[Manipulation episode records]
## BEGIN
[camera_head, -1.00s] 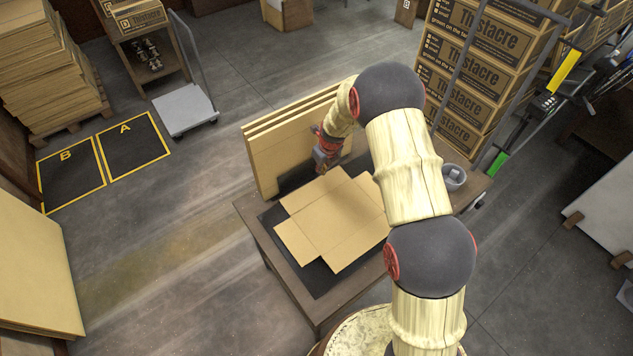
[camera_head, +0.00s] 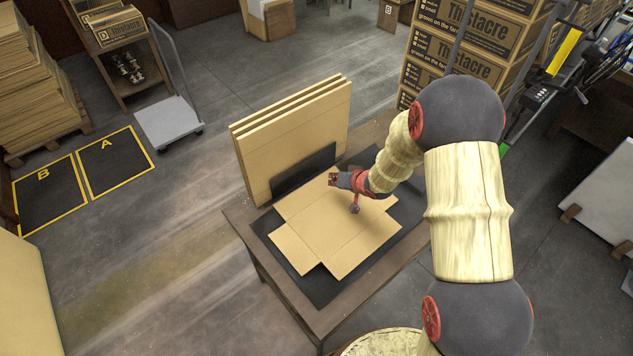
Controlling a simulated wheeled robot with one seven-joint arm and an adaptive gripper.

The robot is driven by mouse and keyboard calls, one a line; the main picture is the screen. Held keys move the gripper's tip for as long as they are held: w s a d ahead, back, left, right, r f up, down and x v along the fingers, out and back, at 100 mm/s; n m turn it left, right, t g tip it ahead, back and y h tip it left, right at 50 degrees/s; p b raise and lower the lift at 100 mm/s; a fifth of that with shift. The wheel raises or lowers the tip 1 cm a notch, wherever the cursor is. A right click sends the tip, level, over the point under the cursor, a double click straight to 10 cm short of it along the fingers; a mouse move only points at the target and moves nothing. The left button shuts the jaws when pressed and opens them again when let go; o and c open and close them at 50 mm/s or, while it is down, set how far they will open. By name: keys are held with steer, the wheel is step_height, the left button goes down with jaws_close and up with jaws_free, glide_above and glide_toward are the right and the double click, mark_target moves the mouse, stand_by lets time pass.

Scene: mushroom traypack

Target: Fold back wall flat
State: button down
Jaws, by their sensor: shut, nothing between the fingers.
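An unfolded tan cardboard blank (camera_head: 325,240) lies on a black mat (camera_head: 320,288) on the table. Its panels look flat, and the back wall flap (camera_head: 300,197) lies toward the upright boards. My gripper (camera_head: 345,192) is shut and empty, over the back part of the blank, tilted to the left. I cannot tell whether it touches the cardboard. My arm and gripper hide the blank's back right part.
Several upright cardboard sheets (camera_head: 290,135) stand along the back of the table (camera_head: 262,262), with a dark panel (camera_head: 304,170) in front of them. Stacked Thistacre boxes (camera_head: 470,45) stand behind on the right.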

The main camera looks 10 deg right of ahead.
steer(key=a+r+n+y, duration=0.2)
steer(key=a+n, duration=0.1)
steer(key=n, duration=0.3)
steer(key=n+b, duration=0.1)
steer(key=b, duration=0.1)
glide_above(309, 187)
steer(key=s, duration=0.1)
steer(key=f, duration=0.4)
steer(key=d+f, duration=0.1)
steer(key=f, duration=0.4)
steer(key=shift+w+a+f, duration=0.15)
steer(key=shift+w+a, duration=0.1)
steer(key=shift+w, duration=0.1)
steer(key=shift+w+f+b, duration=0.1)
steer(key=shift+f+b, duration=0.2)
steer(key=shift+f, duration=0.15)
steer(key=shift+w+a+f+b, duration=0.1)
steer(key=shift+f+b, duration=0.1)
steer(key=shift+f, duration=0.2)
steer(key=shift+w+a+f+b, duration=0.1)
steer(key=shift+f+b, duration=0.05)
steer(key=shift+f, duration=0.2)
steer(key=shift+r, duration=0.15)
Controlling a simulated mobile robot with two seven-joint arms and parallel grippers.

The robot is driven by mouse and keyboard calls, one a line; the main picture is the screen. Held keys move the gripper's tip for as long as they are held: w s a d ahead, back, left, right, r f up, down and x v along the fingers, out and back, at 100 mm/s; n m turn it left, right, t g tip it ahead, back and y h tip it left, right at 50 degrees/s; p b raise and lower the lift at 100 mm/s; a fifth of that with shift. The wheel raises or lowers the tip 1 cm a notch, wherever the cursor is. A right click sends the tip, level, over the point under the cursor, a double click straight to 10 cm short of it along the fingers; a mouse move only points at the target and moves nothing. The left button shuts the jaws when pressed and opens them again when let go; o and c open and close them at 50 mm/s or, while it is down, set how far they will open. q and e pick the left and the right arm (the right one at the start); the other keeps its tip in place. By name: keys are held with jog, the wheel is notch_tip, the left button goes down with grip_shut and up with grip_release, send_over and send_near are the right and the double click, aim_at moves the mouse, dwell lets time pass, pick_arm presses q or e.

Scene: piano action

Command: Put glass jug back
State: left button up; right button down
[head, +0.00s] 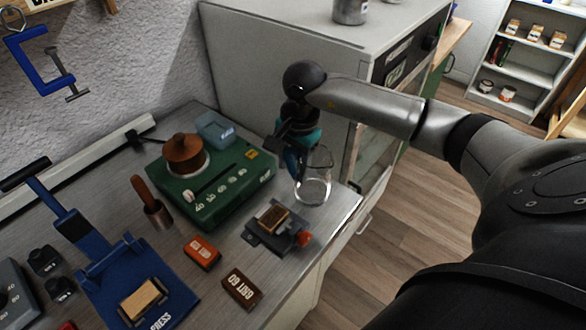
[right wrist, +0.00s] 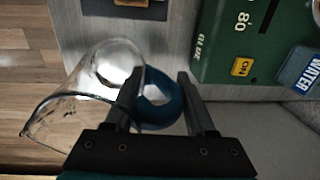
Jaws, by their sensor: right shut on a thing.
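The clear glass jug (head: 314,184) is at the right edge of the workbench in the head view. In the right wrist view the jug (right wrist: 98,72) fills the left side, with its blue handle (right wrist: 162,108) between my finger pads. My right gripper (head: 293,150) points down beside the jug and is shut on its handle; it also shows in the right wrist view (right wrist: 158,84). I cannot tell whether the jug's base touches the bench. My left gripper is not in view.
A green glue heater (head: 228,192) with a brown pot (head: 185,154) and a blue WATER box (head: 215,130) stands left of the jug. A small grey fixture (head: 262,238) sits in front. A white cabinet (head: 290,45) is behind. The floor lies beyond the bench edge.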

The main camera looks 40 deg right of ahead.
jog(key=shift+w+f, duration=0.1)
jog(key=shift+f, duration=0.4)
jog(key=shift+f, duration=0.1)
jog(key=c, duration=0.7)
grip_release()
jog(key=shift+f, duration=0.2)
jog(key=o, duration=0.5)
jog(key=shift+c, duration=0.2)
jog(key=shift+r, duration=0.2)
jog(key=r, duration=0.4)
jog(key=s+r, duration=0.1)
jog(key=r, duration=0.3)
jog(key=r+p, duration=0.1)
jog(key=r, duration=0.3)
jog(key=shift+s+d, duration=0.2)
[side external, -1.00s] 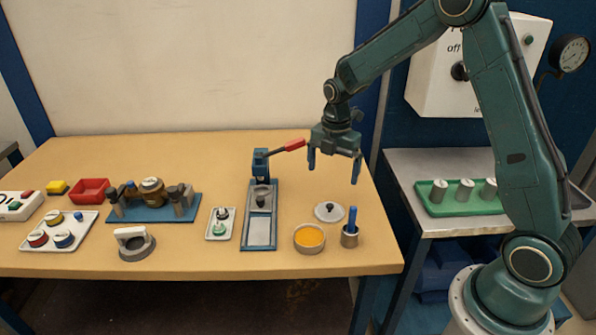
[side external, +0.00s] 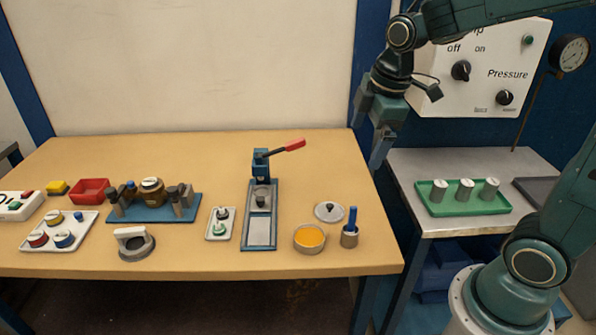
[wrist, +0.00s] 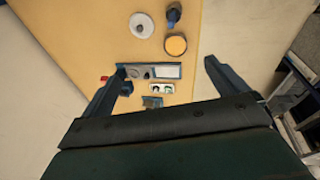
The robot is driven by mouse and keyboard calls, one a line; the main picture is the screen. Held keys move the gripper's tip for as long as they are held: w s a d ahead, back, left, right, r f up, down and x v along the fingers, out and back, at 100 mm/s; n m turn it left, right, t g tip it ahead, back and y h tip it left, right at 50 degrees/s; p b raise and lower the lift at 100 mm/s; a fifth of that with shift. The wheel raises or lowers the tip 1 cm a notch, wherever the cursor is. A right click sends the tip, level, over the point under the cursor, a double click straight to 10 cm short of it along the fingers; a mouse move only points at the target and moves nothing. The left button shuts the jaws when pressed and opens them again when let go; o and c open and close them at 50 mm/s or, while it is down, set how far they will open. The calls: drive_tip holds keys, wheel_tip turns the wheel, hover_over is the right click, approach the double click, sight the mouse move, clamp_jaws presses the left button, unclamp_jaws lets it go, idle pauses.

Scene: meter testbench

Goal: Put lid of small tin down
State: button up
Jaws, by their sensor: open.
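The lid (side external: 328,211), a pale grey disc with a dark knob, lies flat on the table (side external: 330,165) near its right end. It also shows in the wrist view (wrist: 141,25). The small tin (side external: 309,238) stands uncovered just in front of the lid, with orange contents showing; it appears in the wrist view too (wrist: 175,45). The lid and tin are apart. My gripper (side external: 368,135) is open and empty, raised beyond the table's right edge, well away from the lid. Its two fingers are spread in the wrist view (wrist: 164,66).
A metal cup with a blue-handled tool (side external: 350,235) stands right of the tin. A blue press with a red lever (side external: 262,205) stands left of it. A grey side table (side external: 405,178) holds a green tray (side external: 427,204) of cylinders. A control box (side external: 480,70) is behind my arm.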

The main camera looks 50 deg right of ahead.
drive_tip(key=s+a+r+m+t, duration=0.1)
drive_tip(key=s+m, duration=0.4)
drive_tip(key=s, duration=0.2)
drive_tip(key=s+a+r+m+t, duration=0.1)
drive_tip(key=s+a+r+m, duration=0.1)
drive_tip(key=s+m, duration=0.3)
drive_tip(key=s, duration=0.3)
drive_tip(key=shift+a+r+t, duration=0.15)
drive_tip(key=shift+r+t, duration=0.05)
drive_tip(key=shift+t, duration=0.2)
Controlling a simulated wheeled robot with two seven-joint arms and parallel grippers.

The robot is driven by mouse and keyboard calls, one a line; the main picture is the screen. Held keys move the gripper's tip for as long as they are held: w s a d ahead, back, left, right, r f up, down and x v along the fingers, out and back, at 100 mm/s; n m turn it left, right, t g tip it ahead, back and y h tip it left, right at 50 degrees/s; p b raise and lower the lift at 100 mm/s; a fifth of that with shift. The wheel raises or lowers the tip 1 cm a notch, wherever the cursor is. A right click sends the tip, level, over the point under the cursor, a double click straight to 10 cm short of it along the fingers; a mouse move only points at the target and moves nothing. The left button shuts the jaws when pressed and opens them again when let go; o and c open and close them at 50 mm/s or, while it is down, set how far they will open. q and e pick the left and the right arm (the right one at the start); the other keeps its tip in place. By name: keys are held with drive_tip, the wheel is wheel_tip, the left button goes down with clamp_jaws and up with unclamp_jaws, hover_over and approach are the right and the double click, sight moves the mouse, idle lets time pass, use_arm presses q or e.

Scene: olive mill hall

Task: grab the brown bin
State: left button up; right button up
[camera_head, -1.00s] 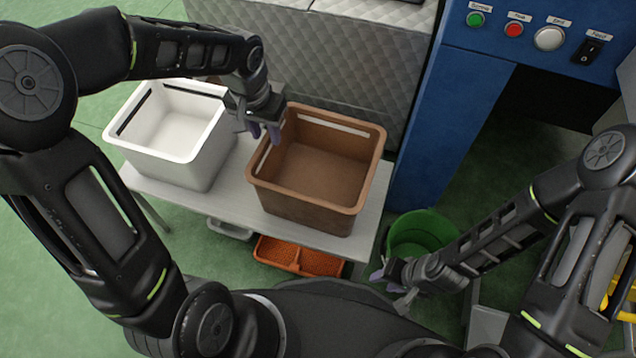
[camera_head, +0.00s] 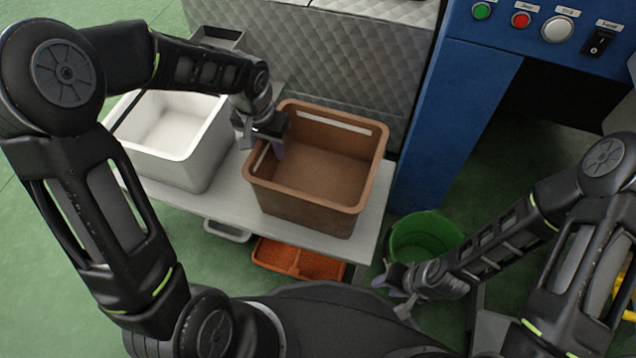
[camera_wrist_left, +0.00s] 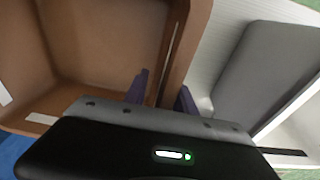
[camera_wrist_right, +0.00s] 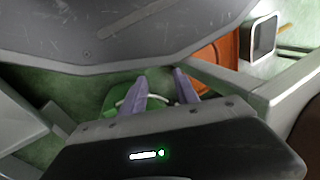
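The brown bin (camera_head: 318,208) is an open box standing upright on a light table, with a slot in its far wall. My left gripper (camera_head: 264,150) is at its left wall. In the left wrist view, the brown bin (camera_wrist_left: 95,40) fills the left side. The open fingers of my left gripper (camera_wrist_left: 162,92) straddle its wall, one inside and one outside; whether they touch it cannot be told. My right gripper (camera_head: 391,292) is open and empty, low beside the green bucket. It also shows in the right wrist view (camera_wrist_right: 161,85).
A white bin (camera_head: 180,160) stands left of the brown one on the same table (camera_head: 370,225). An orange crate (camera_head: 300,262) sits below. A green bucket (camera_head: 425,235) stands right of the table. A blue machine frame (camera_head: 455,120) and a grey quilted panel (camera_head: 350,65) are behind.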

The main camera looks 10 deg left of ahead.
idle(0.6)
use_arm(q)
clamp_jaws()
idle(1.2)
## END
● **What is required**
Above are the records; repeat their lines from the first through the line containing "Controlling a simulated wheeled robot with one", and leave out each picture.

● **Written response**
[camera_head, -1.00s] 
[camera_head, +0.00s] 
Controlling a simulated wheeled robot with one seven-joint arm and an adaptive gripper.

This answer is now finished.